* Exercise prompt: Only the lines from the line that has "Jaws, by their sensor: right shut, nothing" through the line that has "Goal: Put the" should be reproduced, exactly and with both ends kept.

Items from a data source
-- BEGIN --

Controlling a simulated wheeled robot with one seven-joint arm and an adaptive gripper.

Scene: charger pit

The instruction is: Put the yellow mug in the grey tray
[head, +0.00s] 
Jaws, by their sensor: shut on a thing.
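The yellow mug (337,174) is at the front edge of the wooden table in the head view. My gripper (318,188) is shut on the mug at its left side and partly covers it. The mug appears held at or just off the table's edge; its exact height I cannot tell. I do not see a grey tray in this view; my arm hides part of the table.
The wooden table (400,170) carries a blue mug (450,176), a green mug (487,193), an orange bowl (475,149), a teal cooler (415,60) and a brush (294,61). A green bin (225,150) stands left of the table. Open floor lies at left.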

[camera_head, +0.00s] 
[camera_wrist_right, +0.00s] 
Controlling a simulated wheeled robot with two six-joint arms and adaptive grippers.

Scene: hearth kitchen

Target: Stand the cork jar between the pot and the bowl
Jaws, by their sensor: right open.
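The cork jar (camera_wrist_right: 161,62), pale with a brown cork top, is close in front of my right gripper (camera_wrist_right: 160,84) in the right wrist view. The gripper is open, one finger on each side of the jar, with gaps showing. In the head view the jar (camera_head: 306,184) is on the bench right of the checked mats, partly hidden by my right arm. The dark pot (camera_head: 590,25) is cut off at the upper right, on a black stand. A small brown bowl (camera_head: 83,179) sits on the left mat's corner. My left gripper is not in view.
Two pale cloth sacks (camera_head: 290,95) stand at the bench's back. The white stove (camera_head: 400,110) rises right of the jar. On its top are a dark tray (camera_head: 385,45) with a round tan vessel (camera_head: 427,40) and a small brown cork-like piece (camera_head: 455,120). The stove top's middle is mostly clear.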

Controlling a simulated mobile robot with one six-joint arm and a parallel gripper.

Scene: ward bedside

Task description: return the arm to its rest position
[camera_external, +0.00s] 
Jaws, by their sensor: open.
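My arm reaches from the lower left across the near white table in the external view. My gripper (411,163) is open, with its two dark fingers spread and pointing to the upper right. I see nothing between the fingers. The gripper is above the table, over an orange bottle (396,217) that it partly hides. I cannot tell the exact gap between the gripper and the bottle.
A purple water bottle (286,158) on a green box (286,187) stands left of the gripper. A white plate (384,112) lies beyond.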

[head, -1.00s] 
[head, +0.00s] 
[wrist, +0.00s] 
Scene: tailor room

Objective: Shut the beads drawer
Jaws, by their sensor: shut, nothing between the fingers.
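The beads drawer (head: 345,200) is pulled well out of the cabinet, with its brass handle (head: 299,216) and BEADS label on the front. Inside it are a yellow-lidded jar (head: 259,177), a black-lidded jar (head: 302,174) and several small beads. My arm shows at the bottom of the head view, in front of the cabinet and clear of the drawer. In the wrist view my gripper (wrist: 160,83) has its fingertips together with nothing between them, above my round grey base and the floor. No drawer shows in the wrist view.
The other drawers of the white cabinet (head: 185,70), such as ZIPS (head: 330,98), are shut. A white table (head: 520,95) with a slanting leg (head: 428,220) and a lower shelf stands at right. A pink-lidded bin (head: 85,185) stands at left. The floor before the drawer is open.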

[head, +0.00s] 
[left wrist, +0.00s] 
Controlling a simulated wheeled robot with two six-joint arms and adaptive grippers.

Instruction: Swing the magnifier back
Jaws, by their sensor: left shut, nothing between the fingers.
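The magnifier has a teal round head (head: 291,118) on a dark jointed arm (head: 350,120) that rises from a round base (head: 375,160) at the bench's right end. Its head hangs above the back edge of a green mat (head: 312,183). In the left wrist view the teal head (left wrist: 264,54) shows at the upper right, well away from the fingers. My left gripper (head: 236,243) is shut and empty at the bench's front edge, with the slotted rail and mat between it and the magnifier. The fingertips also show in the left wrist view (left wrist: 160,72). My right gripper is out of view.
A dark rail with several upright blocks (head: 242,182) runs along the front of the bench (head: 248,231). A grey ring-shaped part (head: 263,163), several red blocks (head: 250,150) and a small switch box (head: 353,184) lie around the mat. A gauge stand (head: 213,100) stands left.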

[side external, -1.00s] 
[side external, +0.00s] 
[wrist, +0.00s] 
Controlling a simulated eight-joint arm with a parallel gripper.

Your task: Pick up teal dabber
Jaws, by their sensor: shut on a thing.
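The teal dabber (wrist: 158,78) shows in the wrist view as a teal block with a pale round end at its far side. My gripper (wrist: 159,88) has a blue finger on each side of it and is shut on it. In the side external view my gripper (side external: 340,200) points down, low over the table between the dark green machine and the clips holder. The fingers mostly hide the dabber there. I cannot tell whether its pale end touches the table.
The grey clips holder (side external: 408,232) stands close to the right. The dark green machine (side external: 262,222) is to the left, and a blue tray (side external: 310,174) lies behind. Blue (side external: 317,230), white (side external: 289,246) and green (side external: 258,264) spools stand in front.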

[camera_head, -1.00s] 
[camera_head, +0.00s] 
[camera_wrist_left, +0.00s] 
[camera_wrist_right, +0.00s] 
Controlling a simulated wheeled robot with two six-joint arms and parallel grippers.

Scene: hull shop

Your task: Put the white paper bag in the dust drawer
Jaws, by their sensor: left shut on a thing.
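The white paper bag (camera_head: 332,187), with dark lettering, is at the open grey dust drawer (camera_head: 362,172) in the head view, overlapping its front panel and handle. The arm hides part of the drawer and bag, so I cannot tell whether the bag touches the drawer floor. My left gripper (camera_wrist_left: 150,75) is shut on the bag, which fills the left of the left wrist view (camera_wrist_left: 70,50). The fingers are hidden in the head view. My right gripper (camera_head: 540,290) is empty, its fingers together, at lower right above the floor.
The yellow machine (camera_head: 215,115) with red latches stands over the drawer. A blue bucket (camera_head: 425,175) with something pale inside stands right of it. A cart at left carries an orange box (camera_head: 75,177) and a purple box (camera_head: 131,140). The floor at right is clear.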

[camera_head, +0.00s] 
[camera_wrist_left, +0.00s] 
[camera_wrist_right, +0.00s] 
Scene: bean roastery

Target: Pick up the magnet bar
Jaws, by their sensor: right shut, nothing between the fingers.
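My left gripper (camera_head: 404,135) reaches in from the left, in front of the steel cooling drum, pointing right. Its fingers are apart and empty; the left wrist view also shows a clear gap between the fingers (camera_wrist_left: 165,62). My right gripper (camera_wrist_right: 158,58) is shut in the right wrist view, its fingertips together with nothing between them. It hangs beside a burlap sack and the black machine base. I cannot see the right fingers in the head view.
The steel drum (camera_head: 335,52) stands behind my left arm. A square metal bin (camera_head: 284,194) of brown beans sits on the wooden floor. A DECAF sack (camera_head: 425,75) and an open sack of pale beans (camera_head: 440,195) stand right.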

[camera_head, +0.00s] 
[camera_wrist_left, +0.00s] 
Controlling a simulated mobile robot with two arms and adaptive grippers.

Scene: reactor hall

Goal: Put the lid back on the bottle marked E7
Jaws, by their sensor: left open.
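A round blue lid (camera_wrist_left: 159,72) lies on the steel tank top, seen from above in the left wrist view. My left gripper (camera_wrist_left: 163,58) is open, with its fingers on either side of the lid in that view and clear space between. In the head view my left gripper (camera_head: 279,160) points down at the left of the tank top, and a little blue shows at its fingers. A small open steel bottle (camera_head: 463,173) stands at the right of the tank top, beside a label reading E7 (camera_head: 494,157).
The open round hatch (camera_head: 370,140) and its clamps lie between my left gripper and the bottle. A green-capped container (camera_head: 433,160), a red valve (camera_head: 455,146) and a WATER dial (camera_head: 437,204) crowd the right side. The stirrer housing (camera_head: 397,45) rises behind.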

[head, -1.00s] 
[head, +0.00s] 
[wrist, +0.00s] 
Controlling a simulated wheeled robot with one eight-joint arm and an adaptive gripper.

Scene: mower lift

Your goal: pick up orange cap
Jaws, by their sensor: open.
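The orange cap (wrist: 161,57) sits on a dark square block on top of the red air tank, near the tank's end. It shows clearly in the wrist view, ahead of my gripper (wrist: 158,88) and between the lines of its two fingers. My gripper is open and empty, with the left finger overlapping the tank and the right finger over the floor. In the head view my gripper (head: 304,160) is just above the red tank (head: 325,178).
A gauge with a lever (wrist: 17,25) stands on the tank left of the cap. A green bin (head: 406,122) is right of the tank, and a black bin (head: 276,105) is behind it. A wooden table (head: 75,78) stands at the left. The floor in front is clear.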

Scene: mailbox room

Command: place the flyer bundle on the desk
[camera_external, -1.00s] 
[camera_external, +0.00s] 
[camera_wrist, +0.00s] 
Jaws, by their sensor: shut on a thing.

-- END --

* Result for this exercise:
Jaws, by their sensor: right shut, nothing between the fingers.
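My left gripper (camera_head: 404,135) reaches in from the left, in front of the steel cooling drum, pointing right. Its fingers are apart and empty; the left wrist view also shows a clear gap between the fingers (camera_wrist_left: 165,62). My right gripper (camera_wrist_right: 158,58) is shut in the right wrist view, its fingertips together with nothing between them. It hangs beside a burlap sack and the black machine base. I cannot see the right fingers in the head view.
The steel drum (camera_head: 335,52) stands behind my left arm. A square metal bin (camera_head: 284,194) of brown beans sits on the wooden floor. A DECAF sack (camera_head: 425,75) and an open sack of pale beans (camera_head: 440,195) stand right.

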[camera_head, +0.00s] 
[camera_wrist_left, +0.00s] 
Controlling a simulated mobile robot with two arms and adaptive grippers.

Scene: reactor hall

Goal: Put the lid back on the bottle marked E7

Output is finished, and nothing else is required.